The Barbados babe told her 2.79 million followers: “Girls are dying all over the world because of ignorant individuals like this@MrKennethTong.
“Young ladies, love yourself! Your skin, your booty, your hair… You’re all beautiful! Keep your hearts pure! Love and laugh, and live life.”
Katy Perry retweeted Rihanna’s words, adding: “Preach!”
One Tree Hill star Sophia Bush also condemned the former Big Brother contestant’s comments with The Saturdays’ Rochelle Wiseman calling Tong “vile”.
Super-chef Gordan Ramsay assured his followers he did not support Tong’s campaign while X Factor winner Alexandra Burke said how much she dislikes the wannabe.
But Tong has now decided to call time on his outbursts – saying the whole episode was an elaborate hoax to demonstrate the power of social networking to a friend.
The Big Brother contestant said he could become a “globally recognised figure” within a week by harnessing Twitter – a claim his friend disagreed with.
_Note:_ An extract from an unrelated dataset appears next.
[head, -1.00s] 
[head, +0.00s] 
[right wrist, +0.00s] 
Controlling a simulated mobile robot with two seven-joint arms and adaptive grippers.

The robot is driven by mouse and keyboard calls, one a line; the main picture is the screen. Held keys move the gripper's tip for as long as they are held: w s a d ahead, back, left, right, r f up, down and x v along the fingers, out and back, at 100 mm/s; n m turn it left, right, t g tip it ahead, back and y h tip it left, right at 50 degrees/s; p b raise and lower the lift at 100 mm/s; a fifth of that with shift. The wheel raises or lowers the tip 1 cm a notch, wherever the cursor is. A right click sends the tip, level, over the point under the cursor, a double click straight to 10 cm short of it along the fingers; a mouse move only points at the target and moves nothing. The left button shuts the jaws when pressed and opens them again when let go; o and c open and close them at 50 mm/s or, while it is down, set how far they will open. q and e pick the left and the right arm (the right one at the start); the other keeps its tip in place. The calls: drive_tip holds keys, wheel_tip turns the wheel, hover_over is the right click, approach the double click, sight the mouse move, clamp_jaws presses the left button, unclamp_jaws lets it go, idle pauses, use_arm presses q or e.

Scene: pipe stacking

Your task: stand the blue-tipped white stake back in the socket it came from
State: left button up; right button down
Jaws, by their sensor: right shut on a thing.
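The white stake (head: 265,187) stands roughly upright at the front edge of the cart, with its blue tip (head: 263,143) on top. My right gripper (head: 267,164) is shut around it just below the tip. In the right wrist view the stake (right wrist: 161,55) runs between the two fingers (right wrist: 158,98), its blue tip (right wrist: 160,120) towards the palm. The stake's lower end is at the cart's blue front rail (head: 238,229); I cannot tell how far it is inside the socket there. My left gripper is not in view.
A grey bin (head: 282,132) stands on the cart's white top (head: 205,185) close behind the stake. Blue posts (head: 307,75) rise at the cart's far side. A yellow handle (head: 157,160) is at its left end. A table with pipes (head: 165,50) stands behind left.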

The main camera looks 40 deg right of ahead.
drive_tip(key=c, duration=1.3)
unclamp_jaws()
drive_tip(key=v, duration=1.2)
Tong said: “To prove him wrong, I decided as a hoax to promote via Twitter something that was universally appalling, I chose managed anorexia.
“I would like to make it clear, I chose the subject as a hoax as I knew it’d be appalling to men and women.
“The campaign has worked; I have been a Trending topic on Twitter for over a week.
“I am scheduled to appear on TV, the Press and Radio shows, over the course of the next week: Grazia, Telegraph, The Sun, The Sunday Times etc. Now it’s time to come clean and stop the bandwagon.”
“My honest personal opinion on managed anorexia is it is an disgusting and illogical idea. It is a mental illness. It cannot be managed.”
Tong added that he is sorry for to those he has offended as part of the “scientific experiment” and that he would be making a “sizeable” donation to beat, the UK charity for people with eating disorders.
More than 1.6 million people suffer from eating disorders in the UK with around 60,000 receiving treatment at any time.